▶ _Aim of the task_:
Your task is to locate every line holding the string "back" and to copy each of them.

▶ _Data extract_:
— Start —

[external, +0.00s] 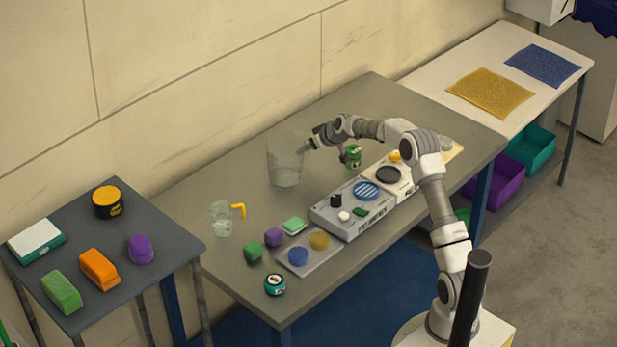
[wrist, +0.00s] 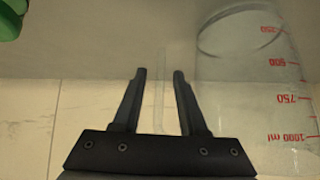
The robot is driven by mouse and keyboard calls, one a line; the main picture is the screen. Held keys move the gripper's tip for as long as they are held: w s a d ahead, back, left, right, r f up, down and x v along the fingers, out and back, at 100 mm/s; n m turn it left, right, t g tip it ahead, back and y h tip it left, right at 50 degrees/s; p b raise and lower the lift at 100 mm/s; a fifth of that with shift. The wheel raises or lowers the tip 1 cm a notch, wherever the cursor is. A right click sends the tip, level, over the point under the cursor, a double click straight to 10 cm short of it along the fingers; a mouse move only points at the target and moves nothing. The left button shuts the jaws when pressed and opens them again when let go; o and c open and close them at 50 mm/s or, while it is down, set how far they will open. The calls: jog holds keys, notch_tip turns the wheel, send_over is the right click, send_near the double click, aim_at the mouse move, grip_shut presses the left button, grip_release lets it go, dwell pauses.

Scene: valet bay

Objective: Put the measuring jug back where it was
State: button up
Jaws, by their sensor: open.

— End —

▶ _Solution for this task_:
The robot is driven by mouse and keyboard calls, one a line; the main picture is the screen. Held keys move the gripper's tip for as long as they are held: w s a d ahead, back, left, right, r f up, down and x v along the fingers, out and back, at 100 mm/s; n m turn it left, right, t g tip it ahead, back and y h tip it left, right at 50 degrees/s; p b raise and lower the lift at 100 mm/s; a fifth of that with shift. The wheel raises or lowers the tip 1 cm a notch, wherever the cursor is. A right click sends the tip, level, over the point under the cursor, a double click straight to 10 cm short of it along the fingers; a mouse move only points at the target and moves nothing. The left button shuts the jaws when pressed and opens them again when let go; o and c open and close them at 50 mm/s or, while it is down, set how far they will open. The calls: jog holds keys, notch_tip turns the wheel, send_over is the right click, send_near the double click, aim_at the mouse move, grip_shut presses the left button, grip_release lets it go, dwell pauses.
Objective: Put the measuring jug back where it was

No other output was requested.